David Kelly, Managing Director

Last year Einar Aas, a Norwegian trader in a small corner of the power market racked up losses he could not cover, leaving Nasdaq AB, the central counterparty (“CCP”), to sell off the position leading to a trading loss of €114m. The trade was a spread between Nordic and German power that moves typically in tandem, but thanks to heavy rain in hydro-central Norway triggered a bifurcation.

The size of the losses dwarfed what the risk modellers of the CCP thought was possible that held only €7mm of margin against these trades.

To cover the €107m shortfall Nasdaq told its members to replenish the default fund that was only €166m. Members are asking questions around why they have no transparency or say in the management of other positions but are liable when things go wrong whereas the CCP avoid losses even though it is their risk process that has failed.

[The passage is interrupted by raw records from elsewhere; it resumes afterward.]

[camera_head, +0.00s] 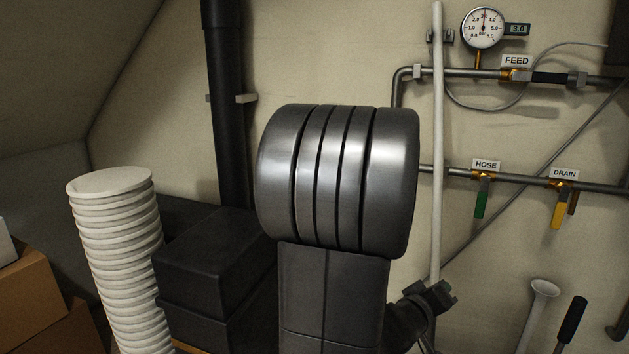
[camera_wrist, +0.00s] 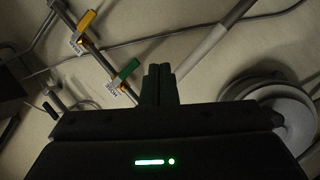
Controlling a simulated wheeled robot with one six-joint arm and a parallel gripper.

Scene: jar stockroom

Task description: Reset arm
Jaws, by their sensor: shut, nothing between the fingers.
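My gripper shows in the wrist view (camera_wrist: 158,84), its dark fingers pressed together with nothing between them. It points toward the wall with the pipes, and no contact with anything is visible. My arm's large grey metal joint fills the middle of the head view and hides part of the wall. The green HOSE handle (camera_head: 481,198) and yellow DRAIN handle (camera_head: 557,215) hang down from the lower pipe. In the wrist view, the green handle (camera_wrist: 128,69) lies just left of the fingertips.
A pressure gauge (camera_head: 484,28) and the FEED valve's black handle (camera_head: 553,78) are at the upper right. A pale upright pole (camera_head: 437,150) stands beside my arm. A ribbed white stack (camera_head: 115,255), black boxes (camera_head: 215,265) and cardboard boxes (camera_head: 30,295) crowd the left.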

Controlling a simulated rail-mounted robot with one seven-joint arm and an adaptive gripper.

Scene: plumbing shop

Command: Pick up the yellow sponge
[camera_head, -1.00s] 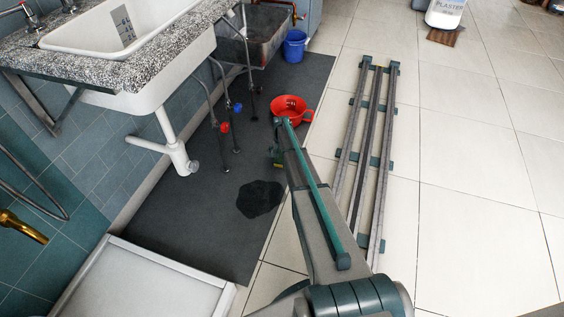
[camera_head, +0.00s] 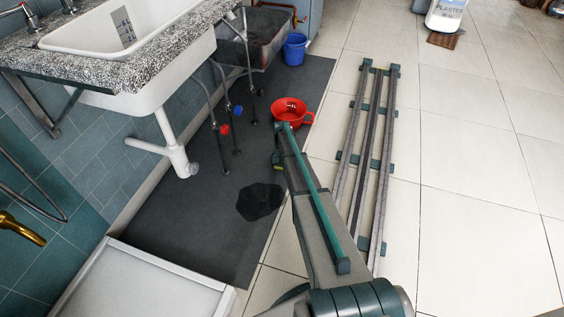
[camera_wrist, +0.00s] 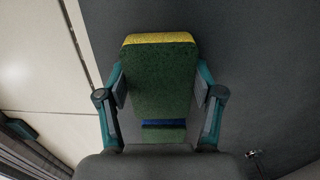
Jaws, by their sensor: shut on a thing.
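The yellow sponge (camera_wrist: 160,39) shows in the wrist view as a block with a yellow far edge, a broad dark green face and a blue stripe near its close end. My gripper (camera_wrist: 160,88) is shut on it, with one finger pad against each long side.
The red basin (camera_head: 304,121) sits on the dark mat (camera_head: 170,218), just beyond my gripper. A dark wet patch (camera_head: 259,201) lies to the left of my arm. Standing pipes with a red and a blue tap (camera_head: 224,129) rise near the sink (camera_head: 170,75). A blue bucket (camera_head: 295,49) stands farther back.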

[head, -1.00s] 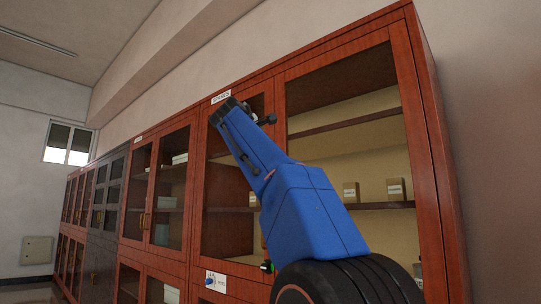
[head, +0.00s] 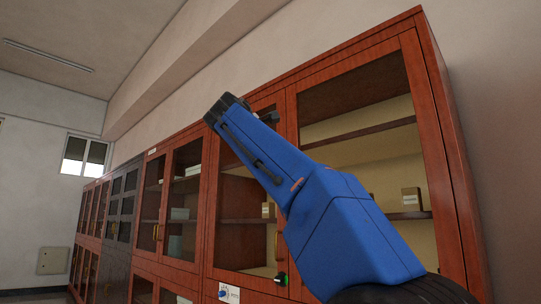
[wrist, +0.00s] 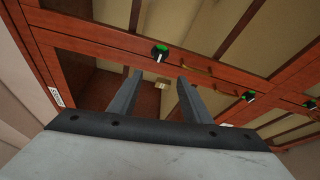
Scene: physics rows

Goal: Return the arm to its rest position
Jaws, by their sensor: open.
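My arm (head: 345,225) is the blue link rising from the lower right of the head view, in front of a red-wood cabinet. Its far end has a dark joint, and the gripper is mostly hidden behind it. In the wrist view my gripper (wrist: 160,75) has two dark fingers set apart, with nothing between them. The fingers point toward the cabinet front (wrist: 215,62), which shows tilted behind them.
A row of red-wood cabinets (head: 462,190) with glass doors stands along the wall. A small box (head: 411,198) sits on a shelf. A dark cabinet (head: 120,215) and a window (head: 85,155) are farther left. Green-marked knobs (wrist: 160,51) show on the cabinet front.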

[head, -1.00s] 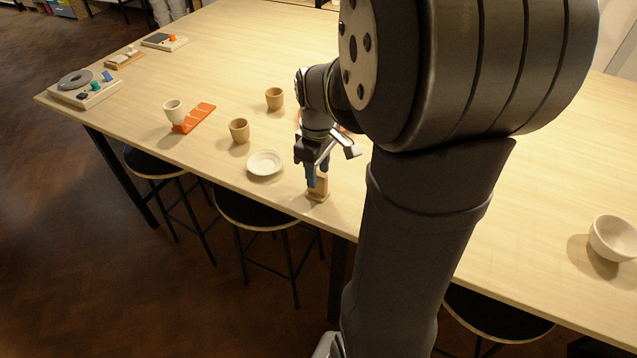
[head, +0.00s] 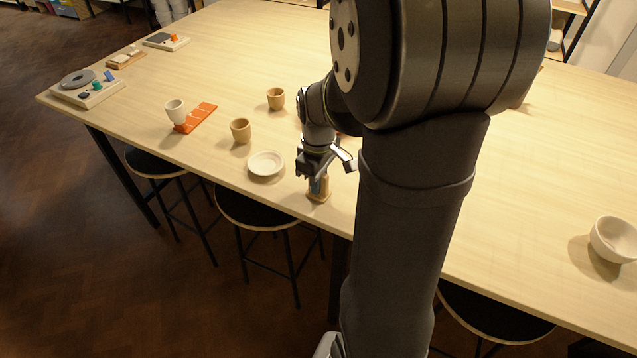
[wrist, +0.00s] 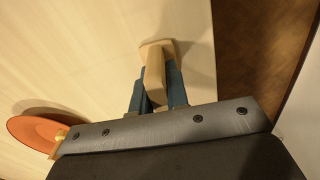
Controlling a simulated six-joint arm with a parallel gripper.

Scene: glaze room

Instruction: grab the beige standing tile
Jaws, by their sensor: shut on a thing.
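The beige standing tile (head: 325,184) is upright on a small wooden foot near the front edge of the table. My gripper (head: 318,185) is lowered over it, with its blue fingers on either side of the tile. In the wrist view the tile (wrist: 155,75) sits between the two blue fingertips (wrist: 156,88), which are shut on it. Its foot (wrist: 158,46) shows beyond the fingertips and appears to rest on the table. Part of the tile is hidden by the fingers and the wrist.
A pale saucer (head: 265,164) lies just left of my gripper. Two tan cups (head: 240,131) and a white cup (head: 175,111) by an orange strip (head: 200,117) stand farther left. An orange disc (wrist: 35,135) is near the gripper. A bowl (head: 614,240) stands far right.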

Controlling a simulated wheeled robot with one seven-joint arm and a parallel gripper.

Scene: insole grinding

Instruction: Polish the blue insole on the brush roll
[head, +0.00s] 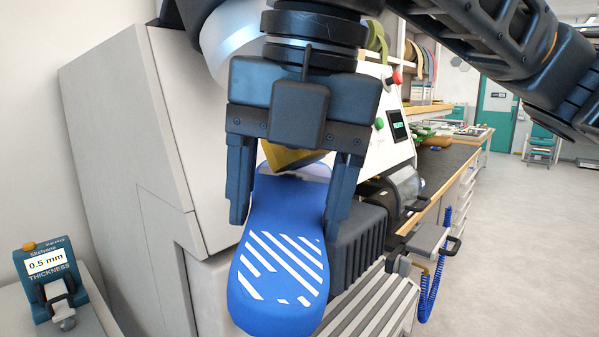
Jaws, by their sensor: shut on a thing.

The Nasdaq spokesperson suggesting the market move was a “specific situation”. Given the west coast of Norway is affected by the Gulfstream, with annual precipitation in Bergen of 2200mm, “special” looks a stretch. The statement does indicate that the assumptions of market liquidity were optimistic given the Power market is dominated by generators who understand physical delivery at short notice. Their explanation shows a naivety in the assumption that the correlation between similar by different contracts is stable and can quickly return to mean.

The introduction of mandatory clearing in the past decade has concentrated the risk of default to a small number of clearers with limited financial resources. No CCP has a default fund that can cope with a scenario of more than one significant member defaulting. To cap it off, CCP is companies in competition to provide a service that paradoxically relies on members for their capital for their continuity. One way to gain market share, in particular in these small markets is to offer more attractive initial margin rates than the competition or provide generous netting offsets (50% in the above example) to entice participation.

Banks apply a 2% haircut against their exposure to CCPs in line with Basel prescription which works fine for the rates products that are the bulk of outstanding derivatives and are thus liquid. For the less liquid markets, banks have started to ask whether they are measuring the risk correctly and are wondering what the optimal strategy for CCP membership.

Unlike measuring the risk of bi-lateral trades, the information available is limited. Given banks have no choice but to use CCPs, the question of risk measurement is around which membership to invest in and which to divest.

To start measuring the risk of outlay due to member default, we start with the auction and each bank’s participation. During default proceedings, the CCP aims to offload the portfolio, but the likelihood is that the positions are illiquid reflected in the price available from the participants. The bank could find themselves benefiting from taking a position on where there is “blood on the street” bounce or wishing they had not and end up “catching a falling knife”. Either way, the bank needs to know that taking on any position in a fast market creates heightened PL volatility.

The CCP uses the Default Fund contribution of the defaulted player first before using the funds of the other players to cover the losses from the auction. The CCP then tells the membership to replenish the Default Fund. Not all members participate in the auction, so the CCP has to compensate those that do as they can easily suffer further losses and also have to replenish the default fund. On the other hand, there are games to be played around where to price the auction portfolio.

The risk-taking activities of a defaulting member have put considerable strain on the resilience of the CCP. The CCP relies on the network of members to step up in terms of taking on risky positions as well as default fund replenishment. If one of the remaining members also indulged in the same risk misadventure, then the potential for an additional member default increases, leading to a death spiral scenario on a systemic piece of financial infrastructure.

“The Quant Foundry CCP credit model”.

The model defines likely stress scenarios based on the CCP product suite. The model uses the Quant Foundry Stress Indicator to highlight bubble-type market events that can lead to a member default.

The network model uses public information of banks and CCP balance sheet information – illiquid assets, liquid assets, margin, debt, equity to provide a estimate that such default events could come to pass.

The member defaulting scenario then goes through the Quant Foundry Network Resilience model where the user can define their commitments in the CCP. Commitments include whether they are involved in the auction sale, how the CCP compensates them and allocates losses and overall market size.

The model provides the user with a distribution of potential losses based on the complex interplay of market movements, member default, follow-on market events post-auction and default fund replenishment. The model also provides an assessment of network resilience of the CCP members to avoid a second default.

Bank users can take a percentile point from the distribution of potential losses and provide insight into the relative value and potential downside of having membership across several CCPs.

The Quant Foundry CCP Credit Model is currently in prototype form and is on our integration pipeline onto the KRM 22 Analytics suite for their Risk Cockpit platform.